++++ Dataset excerpt ++++
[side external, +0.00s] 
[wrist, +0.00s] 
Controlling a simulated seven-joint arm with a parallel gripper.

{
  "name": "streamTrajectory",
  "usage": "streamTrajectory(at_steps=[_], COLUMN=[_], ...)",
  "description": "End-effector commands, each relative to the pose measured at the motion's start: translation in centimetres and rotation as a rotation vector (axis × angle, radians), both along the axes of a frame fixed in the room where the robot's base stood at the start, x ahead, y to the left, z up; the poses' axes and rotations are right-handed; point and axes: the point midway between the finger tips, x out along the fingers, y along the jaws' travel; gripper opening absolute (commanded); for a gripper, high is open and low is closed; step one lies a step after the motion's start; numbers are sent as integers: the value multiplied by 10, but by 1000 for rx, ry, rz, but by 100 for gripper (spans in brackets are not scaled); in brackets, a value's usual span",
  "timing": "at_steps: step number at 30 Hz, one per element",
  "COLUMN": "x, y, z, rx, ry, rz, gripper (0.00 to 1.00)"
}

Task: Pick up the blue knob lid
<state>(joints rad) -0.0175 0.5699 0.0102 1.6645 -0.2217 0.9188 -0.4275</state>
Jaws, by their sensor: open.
++++
#### Given instruction:
Write out the full listing, keeping every line exactly as it is.

#### Response:
[side external, +0.00s] 
[wrist, +0.00s] 
Controlling a simulated seven-joint arm with a parallel gripper.

{
  "name": "streamTrajectory",
  "usage": "streamTrajectory(at_steps=[_], COLUMN=[_], ...)",
  "description": "End-effector commands, each relative to the pose measured at the motion's start: translation in centimetres and rotation as a rotation vector (axis × angle, radians), both along the axes of a frame fixed in the room where the robot's base stood at the start, x ahead, y to the left, z up; the poses' axes and rotations are right-handed; point and axes: the point midway between the finger tips, x out along the fingers, y along the jaws' travel; gripper opening absolute (commanded); for a gripper, high is open and low is closed; step one lies a step after the motion's start; numbers are sent as integers: the value multiplied by 10, but by 1000 for rx, ry, rz, but by 100 for gripper (spans in brackets are not scaled); in brackets, a value's usual span",
  "timing": "at_steps: step number at 30 Hz, one per element",
  "COLUMN": "x, y, z, rx, ry, rz, gripper (0.00 to 1.00)"
}

Task: Pick up the blue knob lid
<state>(joints rad) -0.0175 0.5699 0.0102 1.6645 -0.2217 0.9188 -0.4275</state>
Jaws, by their sensor: open.

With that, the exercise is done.